Your instructions — Extract and list every line that contains the word "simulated".

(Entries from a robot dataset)

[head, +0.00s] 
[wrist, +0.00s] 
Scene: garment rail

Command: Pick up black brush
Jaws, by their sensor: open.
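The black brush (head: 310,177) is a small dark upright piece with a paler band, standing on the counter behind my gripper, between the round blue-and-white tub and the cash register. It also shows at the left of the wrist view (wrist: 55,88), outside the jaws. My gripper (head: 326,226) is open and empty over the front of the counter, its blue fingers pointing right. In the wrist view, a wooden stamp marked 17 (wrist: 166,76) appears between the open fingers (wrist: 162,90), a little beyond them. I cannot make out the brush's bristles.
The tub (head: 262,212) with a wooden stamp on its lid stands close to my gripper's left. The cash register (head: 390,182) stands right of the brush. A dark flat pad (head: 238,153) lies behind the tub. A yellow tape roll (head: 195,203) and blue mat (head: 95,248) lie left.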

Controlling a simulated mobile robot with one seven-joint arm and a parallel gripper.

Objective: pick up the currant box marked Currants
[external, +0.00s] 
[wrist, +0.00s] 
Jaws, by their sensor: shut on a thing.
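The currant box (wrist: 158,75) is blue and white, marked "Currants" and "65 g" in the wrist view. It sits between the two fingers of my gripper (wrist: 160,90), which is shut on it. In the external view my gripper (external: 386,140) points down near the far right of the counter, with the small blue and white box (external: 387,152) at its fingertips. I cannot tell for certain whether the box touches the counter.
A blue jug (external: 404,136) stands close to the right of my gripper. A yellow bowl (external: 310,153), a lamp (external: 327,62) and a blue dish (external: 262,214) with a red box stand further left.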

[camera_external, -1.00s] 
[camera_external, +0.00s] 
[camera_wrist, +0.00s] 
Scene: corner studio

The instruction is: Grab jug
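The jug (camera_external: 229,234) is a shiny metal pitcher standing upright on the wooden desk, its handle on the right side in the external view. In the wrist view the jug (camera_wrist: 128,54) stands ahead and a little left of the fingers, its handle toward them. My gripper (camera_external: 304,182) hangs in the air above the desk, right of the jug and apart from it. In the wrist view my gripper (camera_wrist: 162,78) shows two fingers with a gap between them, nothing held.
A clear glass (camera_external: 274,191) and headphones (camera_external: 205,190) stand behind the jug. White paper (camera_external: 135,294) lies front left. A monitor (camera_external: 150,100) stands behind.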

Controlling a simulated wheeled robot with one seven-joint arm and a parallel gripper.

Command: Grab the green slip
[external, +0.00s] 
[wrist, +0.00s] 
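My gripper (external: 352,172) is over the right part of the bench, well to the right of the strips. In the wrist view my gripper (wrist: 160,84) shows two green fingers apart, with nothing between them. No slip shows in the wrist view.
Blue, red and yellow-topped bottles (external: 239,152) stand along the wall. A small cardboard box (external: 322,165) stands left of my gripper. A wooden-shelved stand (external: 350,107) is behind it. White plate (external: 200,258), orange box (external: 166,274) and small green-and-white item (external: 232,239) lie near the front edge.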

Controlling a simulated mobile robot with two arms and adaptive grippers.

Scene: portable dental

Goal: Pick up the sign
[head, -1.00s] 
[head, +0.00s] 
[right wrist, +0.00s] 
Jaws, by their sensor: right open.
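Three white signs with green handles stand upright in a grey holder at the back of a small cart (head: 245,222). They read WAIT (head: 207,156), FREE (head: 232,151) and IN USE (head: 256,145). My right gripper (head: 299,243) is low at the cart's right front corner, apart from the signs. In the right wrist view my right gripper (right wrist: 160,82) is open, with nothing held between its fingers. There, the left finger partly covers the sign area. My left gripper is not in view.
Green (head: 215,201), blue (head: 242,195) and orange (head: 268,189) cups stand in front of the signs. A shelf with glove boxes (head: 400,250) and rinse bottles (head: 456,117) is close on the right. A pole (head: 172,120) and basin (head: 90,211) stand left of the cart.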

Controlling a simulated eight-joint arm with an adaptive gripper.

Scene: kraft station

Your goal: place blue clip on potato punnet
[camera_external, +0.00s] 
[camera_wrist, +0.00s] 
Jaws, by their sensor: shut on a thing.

Task answer —
Controlling a simulated mobile robot with one seven-joint arm and a parallel gripper.
Controlling a simulated wheeled robot with one seven-joint arm and a parallel gripper.
Controlling a simulated mobile robot with two arms and adaptive grippers.
Controlling a simulated eight-joint arm with an adaptive gripper.

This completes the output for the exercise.